También había descubierto que no podía enfadarse contra él mismo, ni criticarlo, ni hablar mal, ni maldecirlo. Esas acciones le daban fuerza y le hacían más fuerte a ese ego. Tampoco era el miedo el que debía dirigir sus fuerzas. Ni luchar contra él como si fuera alguien que le disputaba su ser.
Quería escuchar a Jesús para saber cómo ir creando su mentalidad y aceptarla como suya: “Todavía tienes muy poca confianza en mí, pero esta aumentará a medida que recurras más y más a mí – en vez de a tu ego – en busca de consejo”.
“Los resultados te irán convenciendo cada vez más de que esta es la única elección cuerda que puedes hacer. Nadie que aprenda por experiencia propia que cierta elección le brinda paz y alegría, mientras que otra le precipita al caos y al desastre tiene más necesidad de persuasión”.
“Es más eficaz aprender a base de recompensas que a base de dolor porque el dolor es una ilusión del ego y no puede producir más que un efecto temporal. Las recompensas de Dios, en cambio, se reconocen inmediatamente como eternas”.
“Puesto que este reconocimiento lo haces tú y no el ego, el reconocimiento establece que tú y el ego no podéis ser lo mismo.
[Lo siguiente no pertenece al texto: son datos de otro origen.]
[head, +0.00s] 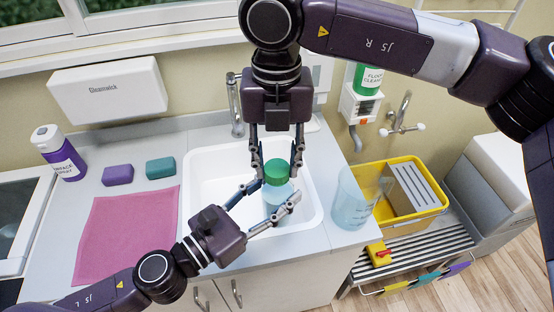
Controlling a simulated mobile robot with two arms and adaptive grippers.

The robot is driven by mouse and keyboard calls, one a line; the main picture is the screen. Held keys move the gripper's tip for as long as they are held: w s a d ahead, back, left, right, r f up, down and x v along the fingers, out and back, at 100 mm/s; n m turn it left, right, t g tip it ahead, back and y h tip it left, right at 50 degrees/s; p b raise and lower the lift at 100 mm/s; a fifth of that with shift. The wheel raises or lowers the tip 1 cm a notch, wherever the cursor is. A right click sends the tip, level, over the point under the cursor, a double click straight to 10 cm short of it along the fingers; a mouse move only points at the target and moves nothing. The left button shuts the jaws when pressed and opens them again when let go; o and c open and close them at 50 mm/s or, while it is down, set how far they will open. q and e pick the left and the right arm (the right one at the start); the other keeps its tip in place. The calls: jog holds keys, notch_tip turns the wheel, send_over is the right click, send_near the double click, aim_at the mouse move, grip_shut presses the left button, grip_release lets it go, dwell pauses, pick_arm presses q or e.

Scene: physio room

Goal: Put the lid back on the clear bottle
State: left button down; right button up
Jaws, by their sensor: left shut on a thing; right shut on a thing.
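The clear bottle (277,203), pale blue and see-through, is upright over the white sink (211,210). My left gripper (276,192) comes from the lower left and is shut around its body. The green lid (276,168) is right above the bottle, in line with it. My right gripper (277,175) points down from above and is shut on the lid, one finger on each side. I cannot tell whether the lid touches the bottle's neck or sits a little above it. The fingers hide parts of both.
A tall clear jug (352,208) stands at the counter's right edge. The tap (235,105) is behind the sink. A pink cloth (125,232), a purple sponge (118,175), a teal sponge (160,168) and a spray bottle (60,153) are left. A yellow bucket (415,227) stands right.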

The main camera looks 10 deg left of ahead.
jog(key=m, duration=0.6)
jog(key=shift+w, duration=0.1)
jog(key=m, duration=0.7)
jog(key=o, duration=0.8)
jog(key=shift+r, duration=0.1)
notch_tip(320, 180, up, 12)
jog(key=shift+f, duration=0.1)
Tal vez creas que ya has aceptado esto, pero aún no estás convencido de ello en absoluto”.
“Prueba de ello es el hecho de que crees que debes escaparte del ego. Sin embargo, no puedes escaparte de él humillándolo, controlándolo o castigándolo”.
Juan no podía humillar a nadie, ni controlar, ni castigar. Esas acciones redoblaban la fuerza del ego tanto en él como en la persona que lo recibía. El reconocimiento era la respuesta esperada. Ante las decisiones tomadas, ese reconocimiento de paz y alegría le indicaba que iba por el camino adecuado.
Reconocer en el ser humano ese hálito de vida, ese hálito divino, ese hálito que lo elevaba por encima de las nubes y de los cielos era el respeto supremo que anidaba en nuestro corazón y en nuestra comprensión, para transmitirnos, los unos a los otros, esos retazos de corazón que hacían vibrar nuestros huesos.
La eternidad latía en nuestras venas y con su cercanía nos recordaban la altura maravillosa de la vida plena que toda alma sincera, en su corazón, aspiraba.